**DIRECTION**
Using the material below, copy every line where "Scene" appears.

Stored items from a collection
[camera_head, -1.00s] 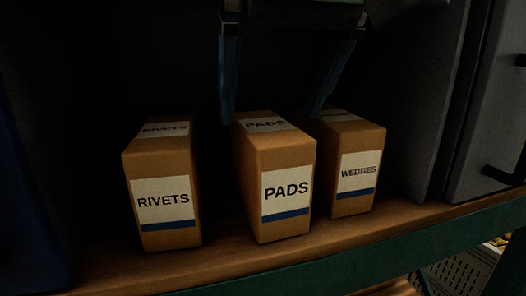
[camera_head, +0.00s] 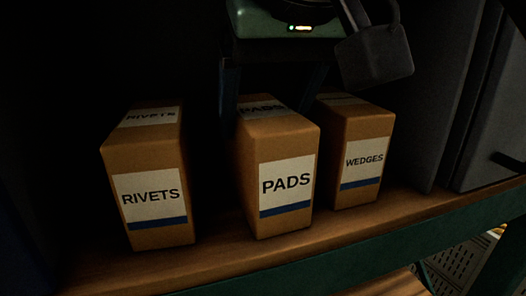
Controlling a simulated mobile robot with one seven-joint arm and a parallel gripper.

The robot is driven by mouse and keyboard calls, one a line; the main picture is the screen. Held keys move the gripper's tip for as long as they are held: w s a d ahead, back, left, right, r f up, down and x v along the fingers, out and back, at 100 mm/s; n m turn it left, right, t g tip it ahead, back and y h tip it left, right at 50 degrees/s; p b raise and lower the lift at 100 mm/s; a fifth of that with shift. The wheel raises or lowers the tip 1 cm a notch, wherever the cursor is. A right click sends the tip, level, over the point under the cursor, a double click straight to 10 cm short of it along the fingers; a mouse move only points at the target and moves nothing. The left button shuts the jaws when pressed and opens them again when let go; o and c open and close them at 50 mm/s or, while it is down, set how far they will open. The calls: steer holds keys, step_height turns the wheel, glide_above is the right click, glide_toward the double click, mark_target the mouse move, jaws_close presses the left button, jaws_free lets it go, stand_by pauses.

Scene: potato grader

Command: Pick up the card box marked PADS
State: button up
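The PADS card box (camera_head: 285,180) stands upright on a wooden shelf, the middle one of three brown boxes. Its white label with a blue stripe faces me. My gripper (camera_head: 269,108) is above and around its top from behind, with the fingers apart. The left finger is in the gap beside the RIVETS box, and the right finger is in the gap beside the WEDGES box. The fingertips are partly hidden in shadow and behind the boxes. I cannot tell whether either finger touches the PADS box.
The RIVETS box (camera_head: 151,196) stands to the left and the WEDGES box (camera_head: 363,161) close on the right. The wooden shelf (camera_head: 225,256) has a green front edge (camera_head: 395,252). Dark grey panels (camera_head: 440,90) stand at the right. The back is very dark.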

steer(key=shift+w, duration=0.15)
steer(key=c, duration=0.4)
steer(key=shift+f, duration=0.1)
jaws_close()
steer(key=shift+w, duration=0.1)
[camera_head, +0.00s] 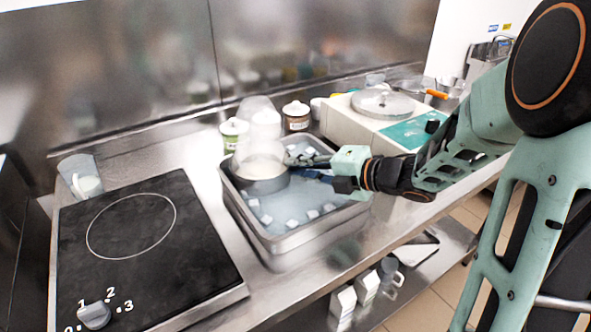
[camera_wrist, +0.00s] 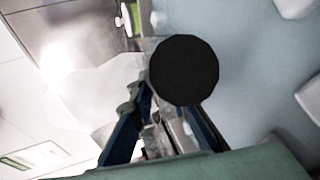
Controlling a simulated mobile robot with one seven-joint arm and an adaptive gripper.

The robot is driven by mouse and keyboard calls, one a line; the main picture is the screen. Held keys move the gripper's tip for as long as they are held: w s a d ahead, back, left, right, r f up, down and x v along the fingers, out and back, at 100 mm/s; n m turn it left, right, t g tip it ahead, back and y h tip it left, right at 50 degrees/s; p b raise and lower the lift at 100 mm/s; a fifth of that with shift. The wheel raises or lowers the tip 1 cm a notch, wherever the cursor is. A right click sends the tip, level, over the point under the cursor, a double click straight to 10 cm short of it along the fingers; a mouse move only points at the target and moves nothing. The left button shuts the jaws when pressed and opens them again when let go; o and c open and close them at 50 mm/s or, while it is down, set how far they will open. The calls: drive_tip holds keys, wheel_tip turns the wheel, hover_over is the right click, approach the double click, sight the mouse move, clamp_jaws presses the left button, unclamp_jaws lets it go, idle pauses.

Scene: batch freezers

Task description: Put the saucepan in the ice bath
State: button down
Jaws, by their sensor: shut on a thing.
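The saucepan (camera_head: 262,186) is a grey round pan with pale contents, in the head view. It is within the back left part of the ice bath (camera_head: 285,242), a metal tray of bluish water with white ice cubes. The pan looks level; I cannot tell whether it rests on the tray's bottom. My gripper (camera_head: 312,168) reaches in from the right and is shut on the saucepan's handle, whose dark round end (camera_wrist: 184,70) shows close up in the wrist view between the blue fingers. The fingers' contact is partly hidden.
A black hob (camera_head: 150,240) with a knob is left of the tray. A glass (camera_head: 82,178) stands behind it. Jars (camera_head: 296,116) stand behind the tray. A white and teal machine (camera_head: 375,125) with a lid is at the back right. Pale steam hangs over the saucepan.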

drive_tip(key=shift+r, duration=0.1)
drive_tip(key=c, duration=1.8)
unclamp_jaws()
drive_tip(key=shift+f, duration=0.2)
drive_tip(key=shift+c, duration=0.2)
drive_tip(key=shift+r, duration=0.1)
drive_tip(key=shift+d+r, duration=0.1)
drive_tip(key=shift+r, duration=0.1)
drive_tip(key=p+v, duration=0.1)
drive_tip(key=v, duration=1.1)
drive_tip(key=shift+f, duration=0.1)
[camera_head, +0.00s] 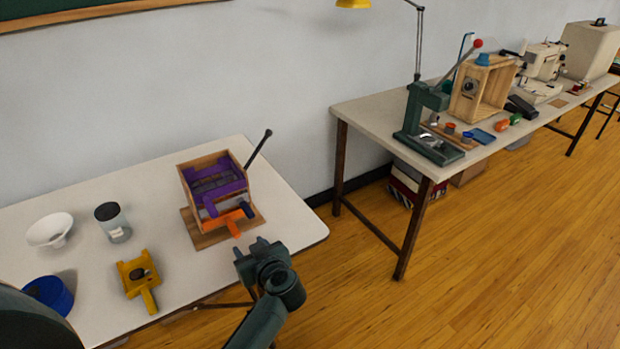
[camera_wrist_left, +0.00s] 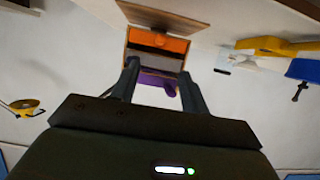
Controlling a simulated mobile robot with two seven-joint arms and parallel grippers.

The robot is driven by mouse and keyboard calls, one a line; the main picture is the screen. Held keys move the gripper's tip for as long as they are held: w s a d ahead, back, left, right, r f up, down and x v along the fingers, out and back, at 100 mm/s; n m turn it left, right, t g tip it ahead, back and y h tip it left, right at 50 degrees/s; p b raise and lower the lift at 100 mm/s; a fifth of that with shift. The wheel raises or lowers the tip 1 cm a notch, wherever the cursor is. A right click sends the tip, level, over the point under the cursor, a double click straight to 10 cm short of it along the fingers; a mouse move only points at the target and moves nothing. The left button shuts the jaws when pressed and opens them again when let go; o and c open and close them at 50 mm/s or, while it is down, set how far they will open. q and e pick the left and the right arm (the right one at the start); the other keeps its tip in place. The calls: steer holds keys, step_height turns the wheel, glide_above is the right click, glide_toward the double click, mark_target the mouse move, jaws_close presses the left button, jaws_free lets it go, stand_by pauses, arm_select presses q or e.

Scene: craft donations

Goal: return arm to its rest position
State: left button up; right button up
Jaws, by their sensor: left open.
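My left gripper (camera_head: 258,248) is off the front right edge of the near table, over the floor side. It is open and empty. In the left wrist view its two fingers (camera_wrist_left: 160,78) stand apart, with a wooden box with orange and purple parts (camera_wrist_left: 158,45) seen beyond and between them. In the head view that wooden box (camera_head: 213,184) sits on a wooden base on the near table, with a dark lever rising at its right. The gripper is apart from it, to its lower right. My right gripper does not show.
A second table (camera_head: 372,115) with a green press (camera_head: 430,122) and sewing machine (camera_head: 543,62) stands right. Open floor (camera_head: 510,220) lies in front.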

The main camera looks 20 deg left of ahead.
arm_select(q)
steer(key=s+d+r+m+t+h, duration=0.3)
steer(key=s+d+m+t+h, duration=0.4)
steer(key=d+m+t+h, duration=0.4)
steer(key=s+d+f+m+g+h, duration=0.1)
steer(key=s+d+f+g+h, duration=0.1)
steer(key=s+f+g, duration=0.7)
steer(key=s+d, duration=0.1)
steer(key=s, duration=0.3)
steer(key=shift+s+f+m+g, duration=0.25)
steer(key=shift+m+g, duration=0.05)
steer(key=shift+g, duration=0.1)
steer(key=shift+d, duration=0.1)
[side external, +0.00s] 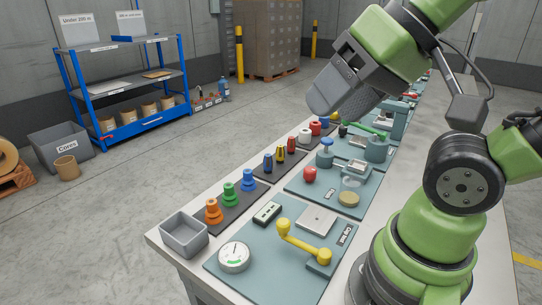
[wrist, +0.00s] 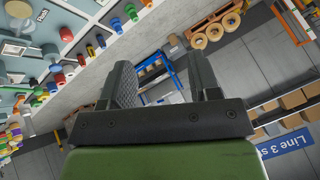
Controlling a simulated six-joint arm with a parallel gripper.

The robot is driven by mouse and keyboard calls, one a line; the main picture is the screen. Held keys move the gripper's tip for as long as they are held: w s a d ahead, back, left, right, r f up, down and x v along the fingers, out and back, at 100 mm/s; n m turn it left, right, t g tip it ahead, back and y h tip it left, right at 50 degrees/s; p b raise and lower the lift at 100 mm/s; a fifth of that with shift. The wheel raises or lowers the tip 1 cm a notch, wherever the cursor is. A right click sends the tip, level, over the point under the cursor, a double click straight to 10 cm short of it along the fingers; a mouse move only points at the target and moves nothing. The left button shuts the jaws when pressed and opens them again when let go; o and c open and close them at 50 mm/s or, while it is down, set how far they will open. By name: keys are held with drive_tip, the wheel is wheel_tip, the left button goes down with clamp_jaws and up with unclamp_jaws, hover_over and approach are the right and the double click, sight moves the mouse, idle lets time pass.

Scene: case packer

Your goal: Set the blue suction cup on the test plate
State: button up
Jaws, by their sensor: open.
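The blue suction cup (side external: 248,181) stands upright at the end of a row on a dark mat, beside the green suction cup (side external: 230,194) and the orange one (side external: 213,212). It also appears small near the top of the wrist view (wrist: 115,24). A square pale metal plate (side external: 317,220), which looks like the test plate, lies bare on the near teal panel. My gripper (side external: 340,95) is raised above the bench, beyond the cups and well clear of them. In the wrist view its two fingers (wrist: 160,88) are apart with nothing between them.
A grey bin (side external: 184,235) stands at the bench's near left corner. A yellow handle (side external: 303,243) and a round gauge (side external: 235,257) flank the plate's near side. A second teal panel holds a red knob (side external: 310,175) and other parts. The air above the cups is clear.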

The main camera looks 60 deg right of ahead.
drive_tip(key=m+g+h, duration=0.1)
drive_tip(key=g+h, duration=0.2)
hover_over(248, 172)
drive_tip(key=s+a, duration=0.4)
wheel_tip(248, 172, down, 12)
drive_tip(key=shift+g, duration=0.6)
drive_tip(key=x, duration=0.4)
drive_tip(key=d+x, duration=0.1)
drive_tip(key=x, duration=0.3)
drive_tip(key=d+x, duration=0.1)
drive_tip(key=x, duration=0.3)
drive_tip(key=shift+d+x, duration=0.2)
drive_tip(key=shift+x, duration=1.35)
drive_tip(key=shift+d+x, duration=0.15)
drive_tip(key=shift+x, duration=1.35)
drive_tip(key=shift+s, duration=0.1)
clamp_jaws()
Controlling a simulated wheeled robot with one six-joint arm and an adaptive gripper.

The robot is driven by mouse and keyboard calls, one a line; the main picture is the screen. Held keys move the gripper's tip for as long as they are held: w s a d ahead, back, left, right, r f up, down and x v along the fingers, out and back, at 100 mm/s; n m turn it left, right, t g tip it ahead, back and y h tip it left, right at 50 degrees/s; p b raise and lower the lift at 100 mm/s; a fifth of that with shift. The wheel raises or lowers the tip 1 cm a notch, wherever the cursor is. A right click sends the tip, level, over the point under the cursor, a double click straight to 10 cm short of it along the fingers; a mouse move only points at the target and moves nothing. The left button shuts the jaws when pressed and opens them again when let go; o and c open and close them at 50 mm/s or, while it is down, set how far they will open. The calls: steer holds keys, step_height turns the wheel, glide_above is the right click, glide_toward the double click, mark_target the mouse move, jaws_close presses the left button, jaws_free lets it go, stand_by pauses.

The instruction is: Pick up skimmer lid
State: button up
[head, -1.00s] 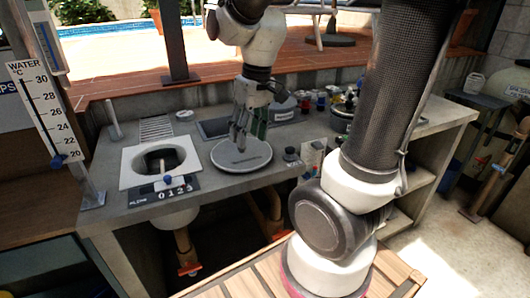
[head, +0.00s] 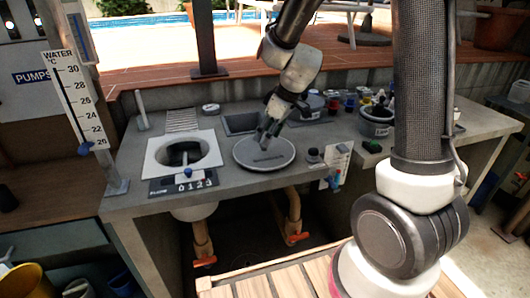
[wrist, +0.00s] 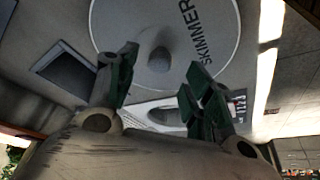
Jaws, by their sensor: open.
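The skimmer lid (head: 251,160) is a pale round disc lying flat on the grey counter, right of the square skimmer opening. In the wrist view the lid (wrist: 120,25) shows dark SKIMMER lettering and a small round knob (wrist: 158,60) at its middle. My gripper (head: 263,140) is over the lid and tilts down from the upper right. In the wrist view my open gripper (wrist: 160,88) has its dark green fingers on either side below the knob, with nothing between them. I cannot tell whether the fingertips touch the lid.
A dark recess (head: 238,124) lies behind the lid. A small dark knob (head: 314,155) and a grey pot (head: 376,122) with bottles behind stand to the right.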

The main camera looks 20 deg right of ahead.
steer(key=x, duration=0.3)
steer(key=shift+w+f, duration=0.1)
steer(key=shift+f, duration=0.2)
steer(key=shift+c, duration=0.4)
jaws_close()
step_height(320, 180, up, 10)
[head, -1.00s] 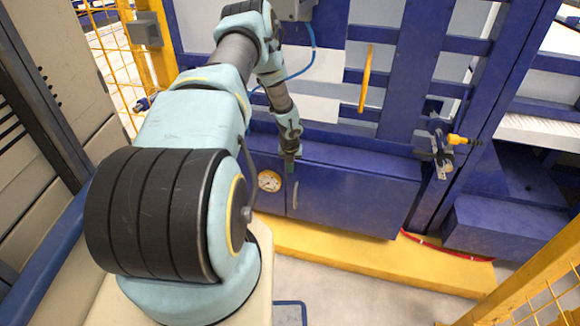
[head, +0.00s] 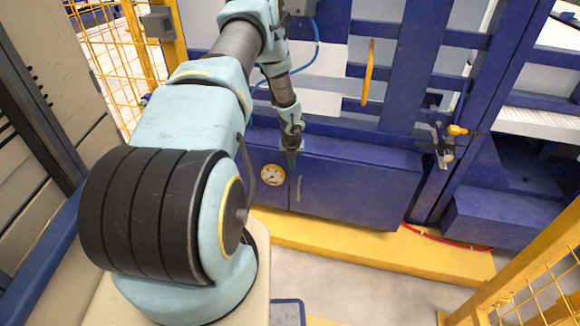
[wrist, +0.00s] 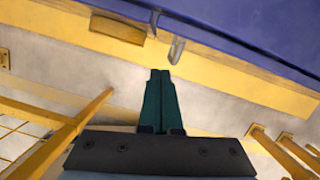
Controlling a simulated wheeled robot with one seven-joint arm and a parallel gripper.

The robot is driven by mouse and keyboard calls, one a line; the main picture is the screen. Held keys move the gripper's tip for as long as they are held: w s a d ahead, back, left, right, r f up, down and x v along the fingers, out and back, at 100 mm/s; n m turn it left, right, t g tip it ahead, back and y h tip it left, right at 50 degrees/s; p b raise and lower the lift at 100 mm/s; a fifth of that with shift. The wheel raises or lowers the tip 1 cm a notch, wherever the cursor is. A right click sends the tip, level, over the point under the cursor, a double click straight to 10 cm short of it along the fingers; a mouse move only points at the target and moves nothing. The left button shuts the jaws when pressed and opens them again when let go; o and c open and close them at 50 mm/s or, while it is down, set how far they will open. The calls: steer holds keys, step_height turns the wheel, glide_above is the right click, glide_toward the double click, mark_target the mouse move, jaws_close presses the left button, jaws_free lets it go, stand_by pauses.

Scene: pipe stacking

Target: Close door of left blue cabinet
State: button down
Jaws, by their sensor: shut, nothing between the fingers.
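The blue cabinet (head: 385,160) stands low ahead of my arm in the head view. Its blue door (head: 350,192) faces me and looks about flush with the front, but I cannot tell whether it is fully shut. A pale vertical handle (head: 298,190) is at the door's left edge, and the handle also shows in the wrist view (wrist: 176,50). My gripper (head: 291,165) is just above the handle in the head view. In the wrist view its dark green fingers (wrist: 160,73) are together and empty, pointing toward the handle. Contact with the door is not clear.
A round gauge (head: 272,175) is left of the door. A yellow ledge (head: 340,240) runs under the cabinet. A yellow bar handle (head: 368,72) and a blue frame are above. A yellow mesh fence (head: 550,290) is at lower right. Grey floor lies in front.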

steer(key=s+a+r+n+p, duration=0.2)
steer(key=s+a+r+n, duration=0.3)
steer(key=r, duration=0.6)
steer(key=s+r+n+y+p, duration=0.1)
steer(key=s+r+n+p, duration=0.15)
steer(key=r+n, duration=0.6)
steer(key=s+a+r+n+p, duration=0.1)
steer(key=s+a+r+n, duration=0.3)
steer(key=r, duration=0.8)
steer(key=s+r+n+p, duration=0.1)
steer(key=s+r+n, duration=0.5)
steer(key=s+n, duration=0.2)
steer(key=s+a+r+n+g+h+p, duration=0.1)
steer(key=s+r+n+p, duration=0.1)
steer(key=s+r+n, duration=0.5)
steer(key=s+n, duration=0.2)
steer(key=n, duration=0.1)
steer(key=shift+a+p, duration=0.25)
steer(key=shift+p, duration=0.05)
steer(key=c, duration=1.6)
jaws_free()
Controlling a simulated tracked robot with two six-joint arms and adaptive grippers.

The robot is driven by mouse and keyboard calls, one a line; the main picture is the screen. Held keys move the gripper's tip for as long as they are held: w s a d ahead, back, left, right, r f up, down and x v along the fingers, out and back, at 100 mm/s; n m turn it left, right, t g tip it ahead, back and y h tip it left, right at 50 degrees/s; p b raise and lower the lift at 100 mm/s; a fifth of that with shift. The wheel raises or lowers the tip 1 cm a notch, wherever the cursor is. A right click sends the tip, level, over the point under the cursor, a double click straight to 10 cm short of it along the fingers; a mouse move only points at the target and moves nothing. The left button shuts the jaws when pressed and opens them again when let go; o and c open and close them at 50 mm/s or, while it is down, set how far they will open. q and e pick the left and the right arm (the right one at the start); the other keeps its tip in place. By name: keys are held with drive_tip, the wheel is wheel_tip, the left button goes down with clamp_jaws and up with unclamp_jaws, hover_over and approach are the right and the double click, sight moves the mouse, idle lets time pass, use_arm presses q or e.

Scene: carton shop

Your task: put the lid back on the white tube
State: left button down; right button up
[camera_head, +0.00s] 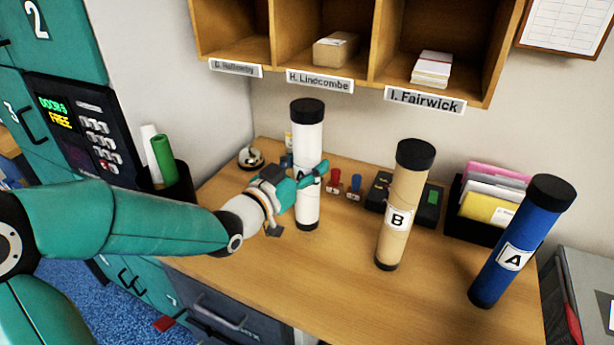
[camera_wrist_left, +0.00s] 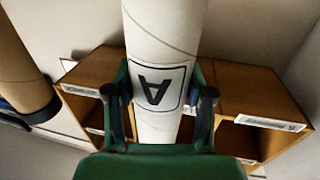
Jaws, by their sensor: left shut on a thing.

**FULL RESPONSE**
Scene: potato grader
Scene: batch freezers
Scene: craft donations
Scene: case packer
Scene: pipe stacking
Scene: carton shop

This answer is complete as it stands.